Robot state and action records
+---+
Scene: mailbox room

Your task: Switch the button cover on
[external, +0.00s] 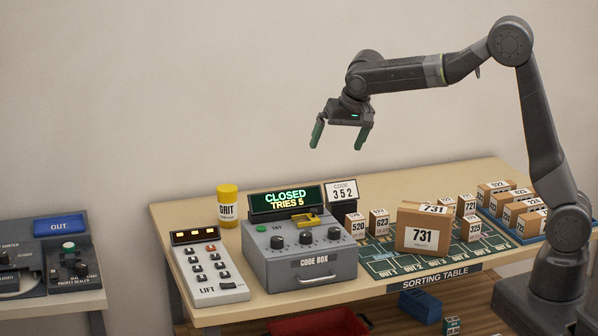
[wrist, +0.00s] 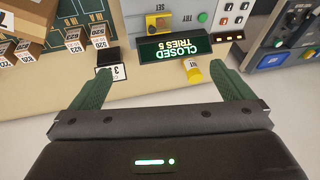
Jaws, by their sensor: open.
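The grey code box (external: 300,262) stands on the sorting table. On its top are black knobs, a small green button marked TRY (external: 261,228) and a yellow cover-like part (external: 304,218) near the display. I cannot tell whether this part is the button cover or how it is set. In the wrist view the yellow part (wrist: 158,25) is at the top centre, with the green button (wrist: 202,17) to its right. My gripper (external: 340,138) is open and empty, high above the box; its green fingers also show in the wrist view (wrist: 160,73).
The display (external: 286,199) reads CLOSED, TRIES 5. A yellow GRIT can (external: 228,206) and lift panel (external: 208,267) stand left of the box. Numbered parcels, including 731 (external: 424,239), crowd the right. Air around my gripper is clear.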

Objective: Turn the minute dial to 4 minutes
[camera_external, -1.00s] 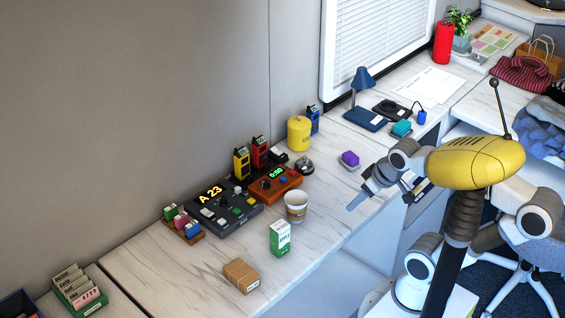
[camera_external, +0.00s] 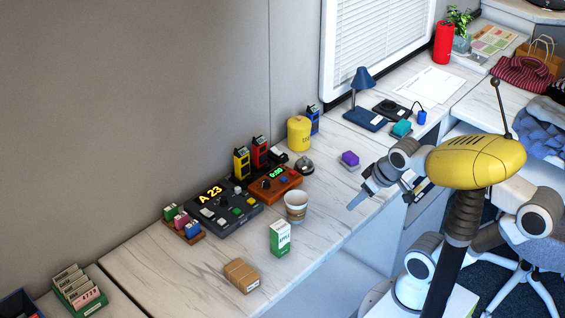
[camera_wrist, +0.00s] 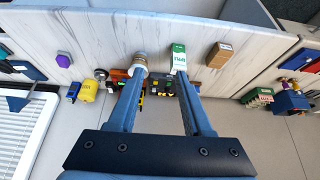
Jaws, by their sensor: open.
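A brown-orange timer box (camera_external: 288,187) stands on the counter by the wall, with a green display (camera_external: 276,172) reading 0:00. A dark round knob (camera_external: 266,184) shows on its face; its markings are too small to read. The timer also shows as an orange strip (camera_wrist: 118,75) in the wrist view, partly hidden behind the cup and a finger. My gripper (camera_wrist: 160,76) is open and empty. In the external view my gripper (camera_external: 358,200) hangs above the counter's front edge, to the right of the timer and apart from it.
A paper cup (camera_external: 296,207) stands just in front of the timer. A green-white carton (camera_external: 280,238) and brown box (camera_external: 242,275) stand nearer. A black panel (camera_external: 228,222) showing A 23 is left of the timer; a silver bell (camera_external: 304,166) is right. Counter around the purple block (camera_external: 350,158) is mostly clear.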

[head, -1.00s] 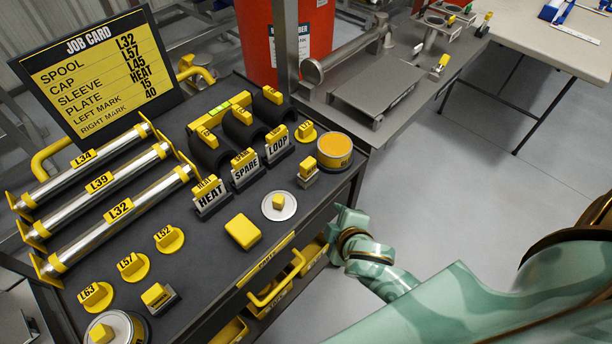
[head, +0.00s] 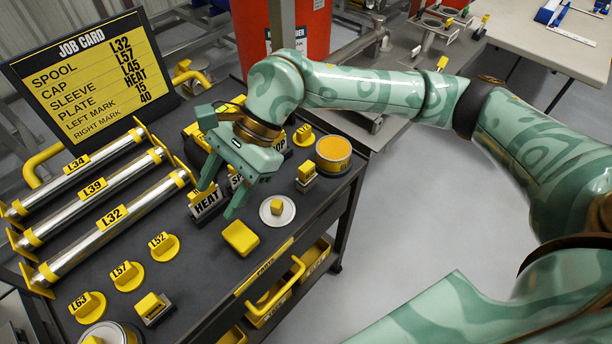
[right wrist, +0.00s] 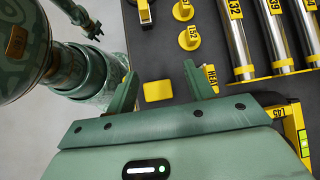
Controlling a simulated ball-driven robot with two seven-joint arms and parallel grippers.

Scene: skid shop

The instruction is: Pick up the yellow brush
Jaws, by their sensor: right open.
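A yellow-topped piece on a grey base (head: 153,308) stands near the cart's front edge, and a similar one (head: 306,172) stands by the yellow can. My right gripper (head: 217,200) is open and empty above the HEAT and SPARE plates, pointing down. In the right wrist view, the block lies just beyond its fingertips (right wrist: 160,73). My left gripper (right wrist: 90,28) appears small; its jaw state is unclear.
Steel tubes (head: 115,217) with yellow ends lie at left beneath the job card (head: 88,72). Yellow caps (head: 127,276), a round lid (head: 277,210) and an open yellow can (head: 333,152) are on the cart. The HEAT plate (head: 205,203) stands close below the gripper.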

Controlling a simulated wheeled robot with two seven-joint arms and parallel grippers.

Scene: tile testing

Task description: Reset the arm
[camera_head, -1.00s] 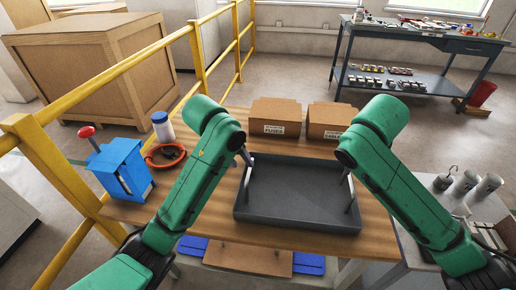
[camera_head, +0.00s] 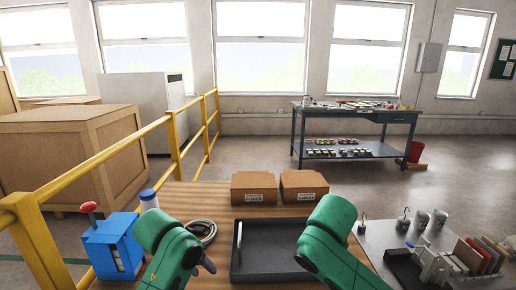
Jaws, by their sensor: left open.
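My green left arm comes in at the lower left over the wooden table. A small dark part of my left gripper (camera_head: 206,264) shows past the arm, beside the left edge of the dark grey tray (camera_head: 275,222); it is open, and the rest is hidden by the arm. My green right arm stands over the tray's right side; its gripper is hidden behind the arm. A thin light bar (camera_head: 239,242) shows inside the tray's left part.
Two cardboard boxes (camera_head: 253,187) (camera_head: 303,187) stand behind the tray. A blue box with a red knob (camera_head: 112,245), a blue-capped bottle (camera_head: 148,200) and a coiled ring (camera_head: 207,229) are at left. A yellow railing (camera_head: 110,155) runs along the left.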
+---+
* [What to work on]: Which lines include the word "joint"? List them all.

* [Exercise answer]:
Controlling a simulated ball-driven robot with two seven-joint arms and parallel grippers.
Controlling a simulated wheeled robot with two seven-joint arms and parallel grippers.

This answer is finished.